Yes, Hollis was on the Pulitzer Committee.

10:37 AM  
Anonymous Anonymous said...

THIS IS HILARIOUS!!!

From: Buchanan, Margaret
Sent: Wednesday, April 09, 2008 2:12 PM
To: MCIN-News Users

We received a call from Gannett today that Cincinnati will be recognized as a Gold Medal Newspaper in the Best of Gannett awards to be announced Thursday. We don't have the judge's comments yet, but Phil Currie mentioned we were lauded for work on the data desk, suburban web sites, CincyMOMS and a strong commitment to public interest journalism, specifically coverage of foster care issues.

It will also be announced that Tom Callinan will be recognized with a President's Ring, for many of the same reasons as above.

Congratulations to Tom and the Local Information Center, as well as to all of you in other departments that also contributed to this type of success for the second straight year.

Margaret

---

One doesn't even know where to begin. Good Lord.

1:57 PM  
Anonymous Anonymous said...

It's no Pulitzer...but Jay Leno lampooned a headline that the Enquirer wrote on The Tonight Show last night...it basically said...Cincinnati City Council Split on Suicide.

9:22 AM  
Anonymous Anonymous said...

Anon 7:16: Why is the profit margin for an online operation like the Enquirer's high? Well, the content comes from the print staff who are not in the online budget. Add them to it and then let's reassess the margin.
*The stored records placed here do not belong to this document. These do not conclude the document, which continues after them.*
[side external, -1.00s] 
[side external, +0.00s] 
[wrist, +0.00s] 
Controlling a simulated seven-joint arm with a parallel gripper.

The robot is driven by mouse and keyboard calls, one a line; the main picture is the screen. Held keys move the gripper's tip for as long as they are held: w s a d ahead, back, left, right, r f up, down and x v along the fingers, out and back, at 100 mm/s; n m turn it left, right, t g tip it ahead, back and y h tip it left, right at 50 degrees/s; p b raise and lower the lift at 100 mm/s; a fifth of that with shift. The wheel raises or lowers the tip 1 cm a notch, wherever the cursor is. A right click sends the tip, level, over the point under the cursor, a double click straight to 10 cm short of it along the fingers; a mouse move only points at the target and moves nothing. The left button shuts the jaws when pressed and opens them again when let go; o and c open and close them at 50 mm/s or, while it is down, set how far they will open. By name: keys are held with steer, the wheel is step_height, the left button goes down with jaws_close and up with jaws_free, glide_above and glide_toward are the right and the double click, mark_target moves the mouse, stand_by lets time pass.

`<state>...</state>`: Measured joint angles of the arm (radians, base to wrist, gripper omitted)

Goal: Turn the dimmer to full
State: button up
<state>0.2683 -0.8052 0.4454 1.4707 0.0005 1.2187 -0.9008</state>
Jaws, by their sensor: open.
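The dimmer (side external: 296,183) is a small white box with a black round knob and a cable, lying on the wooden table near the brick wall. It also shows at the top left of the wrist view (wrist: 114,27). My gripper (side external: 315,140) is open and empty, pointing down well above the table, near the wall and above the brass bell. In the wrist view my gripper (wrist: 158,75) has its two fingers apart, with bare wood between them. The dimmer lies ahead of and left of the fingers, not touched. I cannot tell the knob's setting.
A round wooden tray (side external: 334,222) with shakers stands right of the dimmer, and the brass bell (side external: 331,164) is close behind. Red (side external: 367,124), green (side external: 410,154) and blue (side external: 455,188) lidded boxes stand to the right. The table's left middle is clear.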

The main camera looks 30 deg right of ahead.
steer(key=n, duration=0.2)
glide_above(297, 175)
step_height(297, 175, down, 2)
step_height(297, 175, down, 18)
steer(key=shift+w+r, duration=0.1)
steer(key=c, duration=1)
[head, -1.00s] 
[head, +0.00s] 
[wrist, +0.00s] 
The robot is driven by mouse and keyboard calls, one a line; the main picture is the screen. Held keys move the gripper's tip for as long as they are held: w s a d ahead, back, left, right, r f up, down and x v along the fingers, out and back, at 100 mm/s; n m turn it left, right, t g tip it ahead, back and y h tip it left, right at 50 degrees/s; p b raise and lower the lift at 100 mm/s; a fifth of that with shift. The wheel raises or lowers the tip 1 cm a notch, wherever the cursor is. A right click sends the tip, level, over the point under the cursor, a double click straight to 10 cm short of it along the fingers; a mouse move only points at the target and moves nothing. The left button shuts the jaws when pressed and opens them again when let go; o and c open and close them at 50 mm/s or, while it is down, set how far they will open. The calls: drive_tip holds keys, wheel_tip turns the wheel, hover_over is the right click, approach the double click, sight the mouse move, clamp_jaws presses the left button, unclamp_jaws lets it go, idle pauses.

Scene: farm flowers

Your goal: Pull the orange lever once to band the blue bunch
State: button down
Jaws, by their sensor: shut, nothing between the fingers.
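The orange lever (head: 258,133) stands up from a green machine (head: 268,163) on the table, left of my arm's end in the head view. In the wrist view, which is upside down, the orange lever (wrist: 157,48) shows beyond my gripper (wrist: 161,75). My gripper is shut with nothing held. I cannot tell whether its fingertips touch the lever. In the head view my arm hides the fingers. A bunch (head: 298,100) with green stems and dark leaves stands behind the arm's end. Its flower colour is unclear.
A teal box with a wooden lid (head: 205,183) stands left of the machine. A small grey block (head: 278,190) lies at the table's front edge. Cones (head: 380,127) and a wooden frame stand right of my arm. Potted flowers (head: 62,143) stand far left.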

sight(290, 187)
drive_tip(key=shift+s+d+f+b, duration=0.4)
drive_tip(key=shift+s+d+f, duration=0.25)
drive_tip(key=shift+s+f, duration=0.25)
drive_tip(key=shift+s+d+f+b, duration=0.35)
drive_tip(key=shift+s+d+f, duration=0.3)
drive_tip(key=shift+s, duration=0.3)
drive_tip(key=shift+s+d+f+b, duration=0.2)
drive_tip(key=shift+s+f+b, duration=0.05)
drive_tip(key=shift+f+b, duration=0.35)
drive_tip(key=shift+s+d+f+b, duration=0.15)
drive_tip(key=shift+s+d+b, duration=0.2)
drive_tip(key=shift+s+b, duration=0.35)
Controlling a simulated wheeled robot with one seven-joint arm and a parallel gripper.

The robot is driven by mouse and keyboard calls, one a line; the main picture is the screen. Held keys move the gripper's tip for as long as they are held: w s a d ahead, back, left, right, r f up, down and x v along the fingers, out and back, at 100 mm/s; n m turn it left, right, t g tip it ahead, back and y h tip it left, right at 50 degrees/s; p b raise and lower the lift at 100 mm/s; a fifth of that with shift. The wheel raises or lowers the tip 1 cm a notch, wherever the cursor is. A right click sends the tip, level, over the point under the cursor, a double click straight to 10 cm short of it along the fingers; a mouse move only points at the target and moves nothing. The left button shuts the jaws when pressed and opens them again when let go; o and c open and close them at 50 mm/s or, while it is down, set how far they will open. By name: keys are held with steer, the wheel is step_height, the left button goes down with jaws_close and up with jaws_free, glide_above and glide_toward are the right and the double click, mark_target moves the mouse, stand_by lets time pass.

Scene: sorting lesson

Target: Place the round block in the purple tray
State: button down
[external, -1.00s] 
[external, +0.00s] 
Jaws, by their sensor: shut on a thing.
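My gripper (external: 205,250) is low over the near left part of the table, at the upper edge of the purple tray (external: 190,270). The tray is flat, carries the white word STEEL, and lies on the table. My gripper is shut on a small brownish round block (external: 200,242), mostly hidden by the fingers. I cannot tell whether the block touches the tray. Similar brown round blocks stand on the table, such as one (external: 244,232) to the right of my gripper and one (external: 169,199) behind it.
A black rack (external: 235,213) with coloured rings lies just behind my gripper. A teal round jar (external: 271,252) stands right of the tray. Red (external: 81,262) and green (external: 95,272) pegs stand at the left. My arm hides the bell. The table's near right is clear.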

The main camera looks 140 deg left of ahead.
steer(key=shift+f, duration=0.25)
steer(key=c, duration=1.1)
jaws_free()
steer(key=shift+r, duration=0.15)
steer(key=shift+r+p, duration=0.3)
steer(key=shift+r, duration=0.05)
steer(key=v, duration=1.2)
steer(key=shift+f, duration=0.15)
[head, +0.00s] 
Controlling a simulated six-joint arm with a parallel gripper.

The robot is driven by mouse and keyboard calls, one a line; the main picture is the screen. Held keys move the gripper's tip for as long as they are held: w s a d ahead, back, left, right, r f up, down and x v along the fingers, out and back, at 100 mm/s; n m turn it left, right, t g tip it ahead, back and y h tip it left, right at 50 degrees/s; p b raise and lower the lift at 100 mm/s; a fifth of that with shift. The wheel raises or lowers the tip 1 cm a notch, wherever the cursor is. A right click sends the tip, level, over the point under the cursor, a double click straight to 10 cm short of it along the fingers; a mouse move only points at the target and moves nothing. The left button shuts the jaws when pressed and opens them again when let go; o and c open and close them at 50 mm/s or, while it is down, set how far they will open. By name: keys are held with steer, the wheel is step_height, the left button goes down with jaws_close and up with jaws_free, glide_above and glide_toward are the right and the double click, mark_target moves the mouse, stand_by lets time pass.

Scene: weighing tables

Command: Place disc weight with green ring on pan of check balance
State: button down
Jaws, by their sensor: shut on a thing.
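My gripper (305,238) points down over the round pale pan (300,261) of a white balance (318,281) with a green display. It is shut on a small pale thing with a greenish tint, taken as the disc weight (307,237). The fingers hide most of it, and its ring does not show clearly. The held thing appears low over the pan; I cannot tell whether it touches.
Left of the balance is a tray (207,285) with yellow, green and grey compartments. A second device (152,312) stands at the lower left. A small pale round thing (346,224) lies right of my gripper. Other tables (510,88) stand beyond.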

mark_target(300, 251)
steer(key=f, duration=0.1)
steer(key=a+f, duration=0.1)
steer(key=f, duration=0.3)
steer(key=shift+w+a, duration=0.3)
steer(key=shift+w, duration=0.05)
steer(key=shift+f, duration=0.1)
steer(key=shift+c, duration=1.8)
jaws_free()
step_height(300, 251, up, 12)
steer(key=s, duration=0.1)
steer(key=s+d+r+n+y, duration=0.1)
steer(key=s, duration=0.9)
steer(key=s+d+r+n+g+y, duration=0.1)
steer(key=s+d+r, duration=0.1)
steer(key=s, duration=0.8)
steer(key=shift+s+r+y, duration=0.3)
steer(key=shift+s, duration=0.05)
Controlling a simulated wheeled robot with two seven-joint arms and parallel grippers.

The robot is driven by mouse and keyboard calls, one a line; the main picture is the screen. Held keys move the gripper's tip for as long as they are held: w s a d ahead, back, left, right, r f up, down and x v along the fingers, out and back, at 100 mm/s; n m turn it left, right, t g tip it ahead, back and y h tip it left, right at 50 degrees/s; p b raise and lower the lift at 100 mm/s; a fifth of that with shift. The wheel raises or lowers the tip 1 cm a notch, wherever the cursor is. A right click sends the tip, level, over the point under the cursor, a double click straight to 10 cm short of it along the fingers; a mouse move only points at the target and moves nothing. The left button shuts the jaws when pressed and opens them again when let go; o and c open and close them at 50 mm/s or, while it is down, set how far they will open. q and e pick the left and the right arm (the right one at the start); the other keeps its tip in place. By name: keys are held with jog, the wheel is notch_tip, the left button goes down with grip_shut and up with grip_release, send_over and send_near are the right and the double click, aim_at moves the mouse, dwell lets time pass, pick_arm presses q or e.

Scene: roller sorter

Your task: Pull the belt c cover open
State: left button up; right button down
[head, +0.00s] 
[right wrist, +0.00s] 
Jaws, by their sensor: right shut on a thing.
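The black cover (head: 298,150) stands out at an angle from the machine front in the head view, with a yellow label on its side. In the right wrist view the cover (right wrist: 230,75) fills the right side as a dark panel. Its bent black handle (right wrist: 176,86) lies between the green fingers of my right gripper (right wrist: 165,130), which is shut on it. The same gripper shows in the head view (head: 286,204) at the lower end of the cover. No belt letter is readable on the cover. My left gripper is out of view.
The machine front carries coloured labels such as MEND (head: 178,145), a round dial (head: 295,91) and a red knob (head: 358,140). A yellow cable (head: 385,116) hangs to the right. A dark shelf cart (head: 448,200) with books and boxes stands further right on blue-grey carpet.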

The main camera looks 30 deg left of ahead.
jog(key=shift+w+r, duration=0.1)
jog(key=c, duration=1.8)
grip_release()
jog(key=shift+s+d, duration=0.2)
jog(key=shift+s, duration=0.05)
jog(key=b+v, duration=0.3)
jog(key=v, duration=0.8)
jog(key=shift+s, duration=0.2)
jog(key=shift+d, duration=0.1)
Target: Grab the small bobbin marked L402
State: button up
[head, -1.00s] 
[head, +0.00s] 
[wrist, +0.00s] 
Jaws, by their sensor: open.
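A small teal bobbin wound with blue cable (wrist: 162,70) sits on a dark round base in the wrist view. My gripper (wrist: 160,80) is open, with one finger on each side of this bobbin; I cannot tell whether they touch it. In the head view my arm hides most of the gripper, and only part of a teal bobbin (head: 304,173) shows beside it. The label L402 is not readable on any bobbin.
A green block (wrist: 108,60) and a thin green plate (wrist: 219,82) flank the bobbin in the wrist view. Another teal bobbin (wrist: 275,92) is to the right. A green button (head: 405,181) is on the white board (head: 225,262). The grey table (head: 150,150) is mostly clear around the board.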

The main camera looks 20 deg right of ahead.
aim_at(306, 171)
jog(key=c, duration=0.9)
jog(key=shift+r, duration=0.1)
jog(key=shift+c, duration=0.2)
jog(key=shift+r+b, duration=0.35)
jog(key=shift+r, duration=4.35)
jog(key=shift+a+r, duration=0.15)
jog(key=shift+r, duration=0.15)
Also, last I heard, even after all its years in business, the Enquirer web site still represents just 10-15% of the total revenue with the rest coming from, you guessed it, the print product(s).

Yes, that balance will shift over time, but let's not throw out the baby with the bath water. And let's not forget that the profit margin for print may be lower but the newspaper is not losing money - it's owners just want it to make more of it.